WORK REQUIRED = Report how many lines contain "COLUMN"; state the number and nothing else.

GIVEN DATA =
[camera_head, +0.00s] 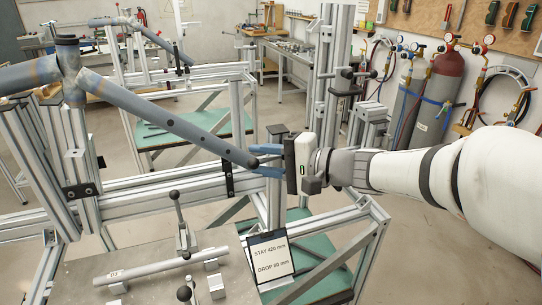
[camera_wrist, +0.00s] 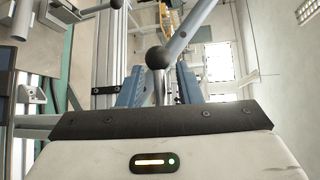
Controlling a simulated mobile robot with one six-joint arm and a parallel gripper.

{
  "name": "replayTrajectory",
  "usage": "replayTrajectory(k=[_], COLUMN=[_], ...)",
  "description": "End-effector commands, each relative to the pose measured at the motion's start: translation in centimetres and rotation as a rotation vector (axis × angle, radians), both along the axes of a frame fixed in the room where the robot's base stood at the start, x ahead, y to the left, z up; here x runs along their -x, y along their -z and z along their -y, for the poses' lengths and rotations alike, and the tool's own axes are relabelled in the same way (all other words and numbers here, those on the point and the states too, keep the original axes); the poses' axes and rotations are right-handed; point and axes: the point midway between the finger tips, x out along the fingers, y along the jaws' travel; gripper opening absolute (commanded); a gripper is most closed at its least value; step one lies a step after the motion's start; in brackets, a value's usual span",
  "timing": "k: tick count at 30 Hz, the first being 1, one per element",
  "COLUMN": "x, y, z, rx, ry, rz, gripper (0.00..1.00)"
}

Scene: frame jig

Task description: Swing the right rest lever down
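My gripper (camera_head: 267,161) is at the right end of the jig, its blue fingers beside the lower end of the blue-grey frame tube (camera_head: 165,122). In the wrist view the two blue fingers (camera_wrist: 158,87) stand apart. A lever with a black ball knob (camera_wrist: 158,58) and thin metal rod shows between them, with gaps visible on both sides. I cannot tell how deep between the fingers it lies.
A metal plate holds a lever with a dark knob (camera_head: 174,196) and a tube (camera_head: 150,268) on supports. A sign (camera_head: 270,258) reads STAY 426 mm, DROP 80 mm. An aluminium post (camera_head: 274,205) stands under my gripper. Gas cylinders (camera_head: 436,92) stand behind.

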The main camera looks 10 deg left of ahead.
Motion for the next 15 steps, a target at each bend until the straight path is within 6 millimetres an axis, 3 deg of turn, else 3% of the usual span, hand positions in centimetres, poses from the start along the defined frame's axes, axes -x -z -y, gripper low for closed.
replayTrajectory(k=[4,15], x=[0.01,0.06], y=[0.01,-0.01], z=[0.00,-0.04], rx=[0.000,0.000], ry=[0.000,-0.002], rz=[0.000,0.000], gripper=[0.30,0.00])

TASK OUTPUT = 2